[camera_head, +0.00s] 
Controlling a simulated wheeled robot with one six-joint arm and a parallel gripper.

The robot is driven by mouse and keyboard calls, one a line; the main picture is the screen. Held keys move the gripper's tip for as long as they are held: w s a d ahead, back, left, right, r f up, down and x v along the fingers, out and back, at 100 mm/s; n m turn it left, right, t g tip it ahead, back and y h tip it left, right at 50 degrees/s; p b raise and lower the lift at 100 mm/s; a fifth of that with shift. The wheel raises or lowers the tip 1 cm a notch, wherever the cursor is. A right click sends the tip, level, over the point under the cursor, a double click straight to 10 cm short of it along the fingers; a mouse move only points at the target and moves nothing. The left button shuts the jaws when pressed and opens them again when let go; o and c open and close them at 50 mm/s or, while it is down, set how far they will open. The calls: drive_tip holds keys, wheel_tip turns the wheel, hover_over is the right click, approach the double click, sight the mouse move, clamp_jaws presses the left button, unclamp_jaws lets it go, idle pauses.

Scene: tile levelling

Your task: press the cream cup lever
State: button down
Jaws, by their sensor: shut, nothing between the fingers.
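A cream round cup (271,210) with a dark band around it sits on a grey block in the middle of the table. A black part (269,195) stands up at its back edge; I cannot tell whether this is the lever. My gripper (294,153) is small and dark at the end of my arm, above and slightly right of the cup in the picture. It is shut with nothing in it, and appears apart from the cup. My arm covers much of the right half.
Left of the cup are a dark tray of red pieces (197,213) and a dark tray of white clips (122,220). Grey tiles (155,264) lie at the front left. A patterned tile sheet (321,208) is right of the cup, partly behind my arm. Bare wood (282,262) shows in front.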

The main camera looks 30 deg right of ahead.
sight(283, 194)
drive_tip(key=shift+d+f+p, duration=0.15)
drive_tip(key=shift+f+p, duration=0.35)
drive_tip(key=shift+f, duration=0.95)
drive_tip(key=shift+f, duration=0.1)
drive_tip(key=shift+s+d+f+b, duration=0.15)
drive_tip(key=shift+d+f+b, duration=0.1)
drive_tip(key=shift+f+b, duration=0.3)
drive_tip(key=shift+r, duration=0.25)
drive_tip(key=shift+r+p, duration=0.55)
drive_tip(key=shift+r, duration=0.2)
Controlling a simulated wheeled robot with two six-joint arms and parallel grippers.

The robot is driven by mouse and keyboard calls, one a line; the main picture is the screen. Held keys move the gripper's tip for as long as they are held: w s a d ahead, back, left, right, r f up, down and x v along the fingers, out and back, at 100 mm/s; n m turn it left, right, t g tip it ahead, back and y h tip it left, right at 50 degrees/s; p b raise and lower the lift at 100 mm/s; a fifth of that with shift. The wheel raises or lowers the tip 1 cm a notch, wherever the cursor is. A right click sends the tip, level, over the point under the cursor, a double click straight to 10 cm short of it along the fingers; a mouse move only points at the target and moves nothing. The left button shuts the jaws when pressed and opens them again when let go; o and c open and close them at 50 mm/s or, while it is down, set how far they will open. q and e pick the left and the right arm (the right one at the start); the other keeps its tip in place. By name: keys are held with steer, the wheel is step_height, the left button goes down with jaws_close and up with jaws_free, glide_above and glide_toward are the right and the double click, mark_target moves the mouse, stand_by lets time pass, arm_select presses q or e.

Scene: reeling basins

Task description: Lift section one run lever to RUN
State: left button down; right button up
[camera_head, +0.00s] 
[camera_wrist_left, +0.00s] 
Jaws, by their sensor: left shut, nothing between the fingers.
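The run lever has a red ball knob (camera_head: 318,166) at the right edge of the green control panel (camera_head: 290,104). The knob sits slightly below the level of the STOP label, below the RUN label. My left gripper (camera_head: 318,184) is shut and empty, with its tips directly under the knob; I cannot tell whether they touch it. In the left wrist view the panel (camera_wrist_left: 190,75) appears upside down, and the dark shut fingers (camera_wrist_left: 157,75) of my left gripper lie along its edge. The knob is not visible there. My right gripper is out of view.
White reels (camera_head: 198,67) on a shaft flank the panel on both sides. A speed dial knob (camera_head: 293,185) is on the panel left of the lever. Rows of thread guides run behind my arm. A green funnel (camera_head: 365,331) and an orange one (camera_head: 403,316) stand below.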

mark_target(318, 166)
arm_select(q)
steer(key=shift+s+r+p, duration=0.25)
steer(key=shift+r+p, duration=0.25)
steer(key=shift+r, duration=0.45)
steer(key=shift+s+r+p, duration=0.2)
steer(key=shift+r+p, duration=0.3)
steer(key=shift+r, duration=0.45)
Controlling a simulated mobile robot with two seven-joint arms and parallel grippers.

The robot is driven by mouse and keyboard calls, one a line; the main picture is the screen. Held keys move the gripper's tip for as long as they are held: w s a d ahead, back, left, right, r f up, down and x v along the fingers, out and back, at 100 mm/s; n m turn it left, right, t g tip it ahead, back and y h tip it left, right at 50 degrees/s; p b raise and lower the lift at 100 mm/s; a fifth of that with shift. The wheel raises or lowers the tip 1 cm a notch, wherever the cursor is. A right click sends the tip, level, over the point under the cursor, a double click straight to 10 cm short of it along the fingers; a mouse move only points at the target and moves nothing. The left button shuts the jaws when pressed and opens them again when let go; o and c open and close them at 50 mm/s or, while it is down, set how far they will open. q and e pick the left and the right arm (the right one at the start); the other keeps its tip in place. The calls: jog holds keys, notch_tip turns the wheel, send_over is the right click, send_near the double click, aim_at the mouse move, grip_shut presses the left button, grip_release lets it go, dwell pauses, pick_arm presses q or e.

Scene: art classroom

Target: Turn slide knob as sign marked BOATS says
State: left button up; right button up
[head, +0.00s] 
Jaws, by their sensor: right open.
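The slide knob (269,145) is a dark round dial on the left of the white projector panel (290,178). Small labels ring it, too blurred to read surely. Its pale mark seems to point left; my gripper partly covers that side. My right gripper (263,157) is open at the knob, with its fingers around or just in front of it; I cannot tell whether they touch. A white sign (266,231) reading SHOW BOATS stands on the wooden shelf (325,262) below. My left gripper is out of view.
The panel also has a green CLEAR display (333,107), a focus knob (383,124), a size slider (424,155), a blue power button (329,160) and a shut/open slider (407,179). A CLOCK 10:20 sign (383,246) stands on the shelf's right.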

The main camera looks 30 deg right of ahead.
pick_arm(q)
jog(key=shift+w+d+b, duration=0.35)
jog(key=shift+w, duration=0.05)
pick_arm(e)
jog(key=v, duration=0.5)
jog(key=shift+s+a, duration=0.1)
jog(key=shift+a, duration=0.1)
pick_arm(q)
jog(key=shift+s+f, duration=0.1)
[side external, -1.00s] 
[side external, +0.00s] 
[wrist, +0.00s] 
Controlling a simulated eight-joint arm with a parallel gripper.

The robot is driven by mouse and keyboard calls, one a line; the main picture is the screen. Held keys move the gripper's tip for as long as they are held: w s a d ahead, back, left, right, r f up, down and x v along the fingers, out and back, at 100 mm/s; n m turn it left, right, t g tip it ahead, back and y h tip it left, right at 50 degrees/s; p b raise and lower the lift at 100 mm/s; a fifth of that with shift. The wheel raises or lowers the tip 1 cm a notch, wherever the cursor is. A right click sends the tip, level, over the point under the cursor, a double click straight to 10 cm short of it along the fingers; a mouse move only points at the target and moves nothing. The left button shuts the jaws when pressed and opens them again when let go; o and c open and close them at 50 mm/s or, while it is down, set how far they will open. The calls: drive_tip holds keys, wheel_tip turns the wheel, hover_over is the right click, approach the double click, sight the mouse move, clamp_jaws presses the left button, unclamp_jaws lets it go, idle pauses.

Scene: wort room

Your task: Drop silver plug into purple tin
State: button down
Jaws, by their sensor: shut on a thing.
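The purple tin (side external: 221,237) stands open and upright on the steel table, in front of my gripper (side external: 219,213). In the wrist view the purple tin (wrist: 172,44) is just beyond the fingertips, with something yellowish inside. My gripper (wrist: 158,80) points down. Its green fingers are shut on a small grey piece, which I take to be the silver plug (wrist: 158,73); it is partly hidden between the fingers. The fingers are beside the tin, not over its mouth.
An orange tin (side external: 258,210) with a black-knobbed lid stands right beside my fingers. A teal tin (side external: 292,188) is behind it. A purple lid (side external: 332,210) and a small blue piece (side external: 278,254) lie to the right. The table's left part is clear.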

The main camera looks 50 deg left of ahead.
* * * * * * *
**Goal**.
Select the lines that carry the string "arms" and copy them.

**Result for this task**.
Controlling a simulated wheeled robot with two six-joint arms and parallel grippers.
Controlling a simulated mobile robot with two seven-joint arms and parallel grippers.

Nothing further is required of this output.